PROG
Merge the files u413a.txt and u413b.txt
Both are assumed to be in sorted order on input
The output file, u413.out, will also be sorted
PED
To learn how to merge files
To prepare us for the Master-File update problem
DO LOOP INVARIANT
number1 contains the current number from u413a -- first file
number2 contains the current number from u413b -- second file
all numbers before number1 from first file are already put in
output file
all numbers before number2 from second file are already put in
output file
output file is sorted
all the numbers in the output file are less than the current number
from first
file
all the numbers in the output file are less than the current number
from
second file
This problem introduces us to an important algorithm in business data processing, merging two files. We merge two files when both input files are sorted and we want an output file that is also sorted. Imagine, that you have two companies, each with an alphabetic list of customers. Both companies merge. We would want a single list of customers--also in alphabeticalorder. We say we merge the two lists of customers. The same thing happens in computers all the time.
A similar problem is the master file update problem which will be
discussed in yuour homework. There is a big file containing all
the customers and their current balance. This file is kept
sorted. Each month, we type in a file containing all the new
transactions, payments and new orders. This file is sorted with a
sort utility. The system outputs a new file containing all
the
new balances for each customer. It is also sorted. We can use
this new file after the next month's transactions. This is a very
common way to handle batch updates in commercial business data
processing systems such as banks, utilities, etc. (The other
option would be a situation where one can enter the customers and update the information on-line as would be done with an Automatic
Teller Machine. This requires arrays or an indexed random-access
file. Arrays will be covered in the next section. Random-access
files are beyond the scope of this course.)
The fundamental idea of this program is that each time through the
loop we add a single number to the output file each time. The
number we add should obey the do loop invariant. We also have the
next number to be added from file1 in number1. And, likewise, we
have the next number to be
added from file2 in number2. If the number to be added is from
file1, we read in a new value for number1. If we decide to add the
next number from file2, then we must read a new value for number2
from file2.
Thus, our first refinement is:
read in first number from file1 read in first number from file2 while(more numbers to process) do begin add the appropriate number from file1 or file2 to the output file writeln; end;
We expand this a little bit:
read in first number from file1
read in first number from file2
while(more numbers to process) do begin
if number for file1 is smaller then number for file2
add the number from file1 to output file
read in next number from file1
end
else
if number for file2 is smaller than number for file1
add the number from file2 to output file
read in next number file2
end;
writeln;
end;
There's only one special case--when we finish either file1 or file2. If we have read in all the numbers from file1 and put them in the output, then we have to copy the remainder of file2 to file1. Likewise, if we read in all the numbers from file2 and put them in the output, then we have to copy of the remaidnerof file1 to file2.
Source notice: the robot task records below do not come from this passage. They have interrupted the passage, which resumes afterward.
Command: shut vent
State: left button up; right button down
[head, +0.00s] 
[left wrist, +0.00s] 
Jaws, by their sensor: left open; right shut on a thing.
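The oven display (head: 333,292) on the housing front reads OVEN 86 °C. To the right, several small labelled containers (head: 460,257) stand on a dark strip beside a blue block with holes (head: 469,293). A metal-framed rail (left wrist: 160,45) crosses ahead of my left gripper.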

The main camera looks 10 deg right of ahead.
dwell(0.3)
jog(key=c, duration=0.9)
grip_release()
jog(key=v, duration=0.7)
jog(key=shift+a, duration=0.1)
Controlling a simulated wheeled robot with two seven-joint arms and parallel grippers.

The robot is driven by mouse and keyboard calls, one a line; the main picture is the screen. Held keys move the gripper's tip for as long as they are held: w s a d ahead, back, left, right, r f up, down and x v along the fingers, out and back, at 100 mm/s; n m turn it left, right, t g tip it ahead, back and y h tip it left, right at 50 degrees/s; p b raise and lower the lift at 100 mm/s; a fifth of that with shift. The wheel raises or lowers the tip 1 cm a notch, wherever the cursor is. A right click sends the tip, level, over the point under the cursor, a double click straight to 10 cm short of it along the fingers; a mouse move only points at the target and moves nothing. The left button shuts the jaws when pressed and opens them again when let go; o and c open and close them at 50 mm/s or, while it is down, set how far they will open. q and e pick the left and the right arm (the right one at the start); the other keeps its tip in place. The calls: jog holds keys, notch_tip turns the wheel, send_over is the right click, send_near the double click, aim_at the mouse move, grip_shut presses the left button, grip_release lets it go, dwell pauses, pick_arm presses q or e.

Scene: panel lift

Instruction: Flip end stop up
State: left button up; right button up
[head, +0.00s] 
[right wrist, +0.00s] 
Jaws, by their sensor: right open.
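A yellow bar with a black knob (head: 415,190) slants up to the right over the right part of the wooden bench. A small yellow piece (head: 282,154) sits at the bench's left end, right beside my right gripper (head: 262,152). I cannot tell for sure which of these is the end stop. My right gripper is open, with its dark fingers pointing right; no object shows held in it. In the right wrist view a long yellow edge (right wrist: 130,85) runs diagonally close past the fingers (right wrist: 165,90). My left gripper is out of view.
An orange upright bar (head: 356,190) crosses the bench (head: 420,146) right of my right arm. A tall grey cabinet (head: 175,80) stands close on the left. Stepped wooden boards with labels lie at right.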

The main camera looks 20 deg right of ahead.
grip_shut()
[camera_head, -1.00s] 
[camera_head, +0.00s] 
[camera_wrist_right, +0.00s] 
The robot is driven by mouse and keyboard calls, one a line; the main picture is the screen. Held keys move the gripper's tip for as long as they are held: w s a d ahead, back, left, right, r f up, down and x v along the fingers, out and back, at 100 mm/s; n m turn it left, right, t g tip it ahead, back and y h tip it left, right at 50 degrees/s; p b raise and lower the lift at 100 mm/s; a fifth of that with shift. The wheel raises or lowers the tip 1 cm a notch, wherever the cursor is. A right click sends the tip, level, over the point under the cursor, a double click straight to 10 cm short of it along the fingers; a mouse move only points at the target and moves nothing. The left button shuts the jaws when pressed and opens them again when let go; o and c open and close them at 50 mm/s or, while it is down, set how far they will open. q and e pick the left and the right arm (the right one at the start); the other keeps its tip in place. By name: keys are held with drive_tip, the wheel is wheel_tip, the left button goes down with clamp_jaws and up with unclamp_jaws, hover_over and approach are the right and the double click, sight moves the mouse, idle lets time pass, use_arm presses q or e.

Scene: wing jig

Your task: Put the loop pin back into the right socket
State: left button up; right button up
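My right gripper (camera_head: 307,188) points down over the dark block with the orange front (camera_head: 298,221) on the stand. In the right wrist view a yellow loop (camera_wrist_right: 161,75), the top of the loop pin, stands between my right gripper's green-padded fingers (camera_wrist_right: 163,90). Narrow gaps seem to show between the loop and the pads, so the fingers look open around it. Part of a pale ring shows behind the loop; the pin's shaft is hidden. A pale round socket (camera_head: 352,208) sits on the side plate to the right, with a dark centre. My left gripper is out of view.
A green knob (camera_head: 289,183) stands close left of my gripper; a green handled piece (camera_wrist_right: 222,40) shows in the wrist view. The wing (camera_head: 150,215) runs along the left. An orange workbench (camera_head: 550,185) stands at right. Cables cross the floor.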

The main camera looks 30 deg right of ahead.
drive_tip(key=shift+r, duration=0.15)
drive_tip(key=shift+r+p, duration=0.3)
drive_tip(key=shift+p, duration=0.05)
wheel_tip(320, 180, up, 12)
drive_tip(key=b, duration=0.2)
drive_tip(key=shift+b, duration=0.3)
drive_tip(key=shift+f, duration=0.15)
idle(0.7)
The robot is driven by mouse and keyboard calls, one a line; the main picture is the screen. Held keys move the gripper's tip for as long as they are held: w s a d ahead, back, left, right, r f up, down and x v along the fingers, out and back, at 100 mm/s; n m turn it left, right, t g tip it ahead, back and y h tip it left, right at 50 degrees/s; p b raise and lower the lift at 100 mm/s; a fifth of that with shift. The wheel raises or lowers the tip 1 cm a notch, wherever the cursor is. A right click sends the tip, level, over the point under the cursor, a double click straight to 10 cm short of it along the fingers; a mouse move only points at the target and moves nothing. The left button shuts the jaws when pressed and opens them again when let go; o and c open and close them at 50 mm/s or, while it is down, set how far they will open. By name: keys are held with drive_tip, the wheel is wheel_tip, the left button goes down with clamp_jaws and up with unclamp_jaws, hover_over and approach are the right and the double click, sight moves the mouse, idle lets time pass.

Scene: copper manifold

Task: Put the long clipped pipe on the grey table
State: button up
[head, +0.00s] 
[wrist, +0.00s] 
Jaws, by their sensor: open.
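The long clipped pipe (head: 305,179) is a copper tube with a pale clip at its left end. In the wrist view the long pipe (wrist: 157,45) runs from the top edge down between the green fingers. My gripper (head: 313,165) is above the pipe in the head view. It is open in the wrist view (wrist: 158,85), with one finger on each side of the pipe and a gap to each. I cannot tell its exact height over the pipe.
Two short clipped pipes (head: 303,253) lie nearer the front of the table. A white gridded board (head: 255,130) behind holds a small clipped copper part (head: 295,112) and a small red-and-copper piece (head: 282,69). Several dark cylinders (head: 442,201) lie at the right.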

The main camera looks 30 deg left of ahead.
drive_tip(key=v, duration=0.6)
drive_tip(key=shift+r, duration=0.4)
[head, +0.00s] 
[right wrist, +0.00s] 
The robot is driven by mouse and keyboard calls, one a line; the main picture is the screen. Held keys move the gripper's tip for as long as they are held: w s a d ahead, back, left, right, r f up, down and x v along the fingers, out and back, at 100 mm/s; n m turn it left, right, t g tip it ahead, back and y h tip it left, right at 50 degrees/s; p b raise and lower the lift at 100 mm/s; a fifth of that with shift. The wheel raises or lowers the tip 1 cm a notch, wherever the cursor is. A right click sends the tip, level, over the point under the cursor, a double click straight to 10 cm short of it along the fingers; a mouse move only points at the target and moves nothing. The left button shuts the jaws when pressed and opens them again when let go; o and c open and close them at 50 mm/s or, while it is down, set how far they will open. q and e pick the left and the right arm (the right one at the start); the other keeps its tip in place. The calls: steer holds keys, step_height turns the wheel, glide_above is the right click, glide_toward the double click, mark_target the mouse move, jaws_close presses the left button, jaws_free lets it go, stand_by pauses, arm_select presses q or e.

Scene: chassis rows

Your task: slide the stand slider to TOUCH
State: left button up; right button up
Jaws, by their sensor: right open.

Let's look at our do loop invariant.
number1 contains the current number from u413a -- first file
number2 contains the current number from u413b -- second file
all numbers before number1 from first file are already put in output file
all numbers before number2 from second file are already put in
output file
output file is sorted
all the numbers in the output file are less than the current number
from first
file
all the numbers in the output file are less than the current number
from
second file
Check 1: that the do loop invariant and the condition being true implies that executing the statements leaves the do loop invariant true
There are two major possibilities to consider. The first is that number1 < number2. From the do loop invariant, we know that all the numbers that came from file1 that were less than this number are also in the file. Since, number1 is less than number2, we know that all the numbers in the output file are also less than number2. So if we add number1 to the output file, then all the numbers in the output file will still be less than number2. When we read the next number from file1, the fact that file1 is sorted implies that the next number read in will be greater than the old value. Thus, it will now be true that all numbers in the output file are both less than number1 and less than number2. Since the file was sorted prior to adding number1 and that number was larger than all the other numbers in the output file--the file will remain sorted. If we executed the other branch of the if, then the same sort of argument would apply.
Check 2: that the do loop invariant and the condition not being true implies the POSTCONDITION for the loop
If the condition is not true, that means that both number1 and number2 were -1 the sentinel value. The loop invariant says that all the numbers from file1 before the -1 sentinel are in the output file. Likewise, all the numbers from file2 are before the -1 sentinel in number2. Also, the file is sorted--so the output file is a sorted merge of the two outputs.
Check 3: that the do loop invariant is initially true. We did that by reading in NUMBER but not including that value in the SUM.
There is nothing in the output file and the first number from file1 is in number1 adn the first number from file2 is in number2.
Check 4: that executing the statements once makes progress towards the goal. Since each read statement removes a number from the file and advances us toward the end of what must be a finite set, then the statement makes progress.
We move one number from either file in each time through the loop.